## Set task
Repeat, exactly and in full, the lines of the listing below, but without any pictures.

## Source material

────

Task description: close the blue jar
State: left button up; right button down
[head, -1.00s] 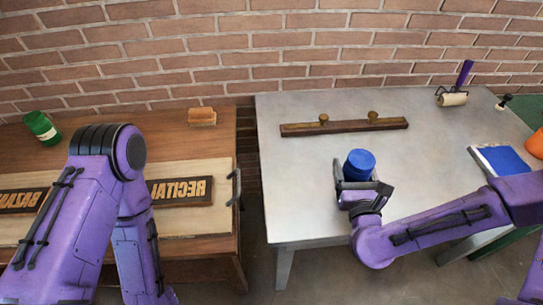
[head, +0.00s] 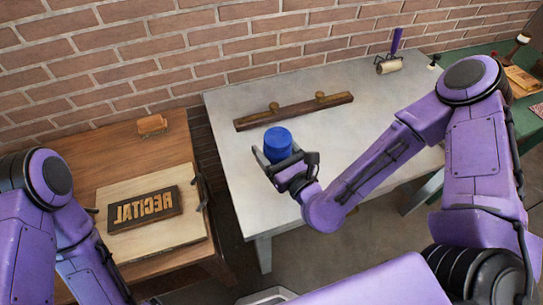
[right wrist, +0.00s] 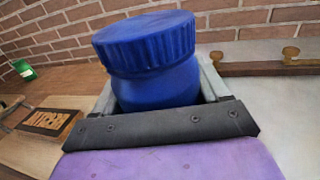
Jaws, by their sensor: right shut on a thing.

────

## Answer to the task
Task description: close the blue jar
State: left button up; right button down
[head, -1.00s] 
[head, +0.00s] 
[right wrist, +0.00s] 
Jaws, by their sensor: right shut on a thing.

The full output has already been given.